[Robot episode data]
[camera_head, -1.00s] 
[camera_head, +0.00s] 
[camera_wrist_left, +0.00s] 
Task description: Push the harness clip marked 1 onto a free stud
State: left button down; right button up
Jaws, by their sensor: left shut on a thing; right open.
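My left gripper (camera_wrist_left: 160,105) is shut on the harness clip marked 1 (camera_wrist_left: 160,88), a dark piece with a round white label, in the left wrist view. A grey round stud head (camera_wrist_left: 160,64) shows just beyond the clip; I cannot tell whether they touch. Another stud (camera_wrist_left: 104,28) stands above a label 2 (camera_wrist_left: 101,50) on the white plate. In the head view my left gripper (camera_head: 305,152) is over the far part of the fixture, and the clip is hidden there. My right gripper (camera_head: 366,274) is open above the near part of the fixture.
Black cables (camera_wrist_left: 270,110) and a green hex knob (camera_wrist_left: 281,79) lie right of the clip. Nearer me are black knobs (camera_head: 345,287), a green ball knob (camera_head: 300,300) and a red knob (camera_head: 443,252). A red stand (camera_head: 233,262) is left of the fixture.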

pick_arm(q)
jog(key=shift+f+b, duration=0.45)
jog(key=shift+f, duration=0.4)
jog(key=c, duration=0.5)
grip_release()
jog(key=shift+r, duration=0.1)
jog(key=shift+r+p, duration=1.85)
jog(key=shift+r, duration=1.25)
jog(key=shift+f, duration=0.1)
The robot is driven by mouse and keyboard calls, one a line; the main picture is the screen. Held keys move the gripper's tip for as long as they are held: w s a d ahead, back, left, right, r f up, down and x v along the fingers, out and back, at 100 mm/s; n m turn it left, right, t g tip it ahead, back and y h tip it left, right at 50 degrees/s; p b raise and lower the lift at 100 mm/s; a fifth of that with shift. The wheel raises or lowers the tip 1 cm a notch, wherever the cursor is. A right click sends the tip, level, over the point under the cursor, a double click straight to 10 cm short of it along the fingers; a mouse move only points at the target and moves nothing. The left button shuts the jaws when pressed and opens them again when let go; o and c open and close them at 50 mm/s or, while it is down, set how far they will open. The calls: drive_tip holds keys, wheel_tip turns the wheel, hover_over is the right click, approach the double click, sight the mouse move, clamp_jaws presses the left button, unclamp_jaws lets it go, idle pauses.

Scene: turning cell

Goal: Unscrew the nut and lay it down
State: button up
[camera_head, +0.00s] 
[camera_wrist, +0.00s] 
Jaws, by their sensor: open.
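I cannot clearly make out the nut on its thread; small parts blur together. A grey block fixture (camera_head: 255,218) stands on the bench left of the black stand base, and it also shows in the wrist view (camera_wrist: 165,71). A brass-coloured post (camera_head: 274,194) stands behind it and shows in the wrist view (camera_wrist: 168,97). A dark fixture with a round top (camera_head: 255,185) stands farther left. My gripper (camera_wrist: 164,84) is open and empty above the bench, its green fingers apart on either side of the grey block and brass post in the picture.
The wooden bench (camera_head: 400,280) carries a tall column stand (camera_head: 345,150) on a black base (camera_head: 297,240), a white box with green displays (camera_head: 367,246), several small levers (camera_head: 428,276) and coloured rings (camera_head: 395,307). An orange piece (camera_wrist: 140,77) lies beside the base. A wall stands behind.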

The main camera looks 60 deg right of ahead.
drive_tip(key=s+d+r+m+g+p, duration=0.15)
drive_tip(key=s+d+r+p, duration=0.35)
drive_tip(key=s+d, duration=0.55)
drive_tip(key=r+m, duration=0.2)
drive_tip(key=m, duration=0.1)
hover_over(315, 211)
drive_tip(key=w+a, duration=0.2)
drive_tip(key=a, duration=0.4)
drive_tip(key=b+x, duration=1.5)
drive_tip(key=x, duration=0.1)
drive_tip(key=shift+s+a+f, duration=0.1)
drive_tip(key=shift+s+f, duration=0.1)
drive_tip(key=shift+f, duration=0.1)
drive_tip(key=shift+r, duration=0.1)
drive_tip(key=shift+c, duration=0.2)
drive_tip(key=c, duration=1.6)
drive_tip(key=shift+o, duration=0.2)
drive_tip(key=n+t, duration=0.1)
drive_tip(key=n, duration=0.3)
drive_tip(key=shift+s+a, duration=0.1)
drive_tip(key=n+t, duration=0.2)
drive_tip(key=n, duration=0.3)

# Instruction:
Give back exactly the lines from the line that has "The robot is" to the line that has "[camera_wrist, +0.00s]", both included, and leave out all others.

# Written solution:
The robot is driven by mouse and keyboard calls, one a line; the main picture is the screen. Held keys move the gripper's tip for as long as they are held: w s a d ahead, back, left, right, r f up, down and x v along the fingers, out and back, at 100 mm/s; n m turn it left, right, t g tip it ahead, back and y h tip it left, right at 50 degrees/s; p b raise and lower the lift at 100 mm/s; a fifth of that with shift. The wheel raises or lowers the tip 1 cm a notch, wherever the cursor is. A right click sends the tip, level, over the point under the cursor, a double click straight to 10 cm short of it along the fingers; a mouse move only points at the target and moves nothing. The left button shuts the jaws when pressed and opens them again when let go; o and c open and close them at 50 mm/s or, while it is down, set how far they will open. The calls: drive_tip holds keys, wheel_tip turns the wheel, hover_over is the right click, approach the double click, sight the mouse move, clamp_jaws presses the left button, unclamp_jaws lets it go, idle pauses.

Scene: turning cell

Goal: Unscrew the nut and lay it down
State: button up
[camera_head, +0.00s] 
[camera_wrist, +0.00s] 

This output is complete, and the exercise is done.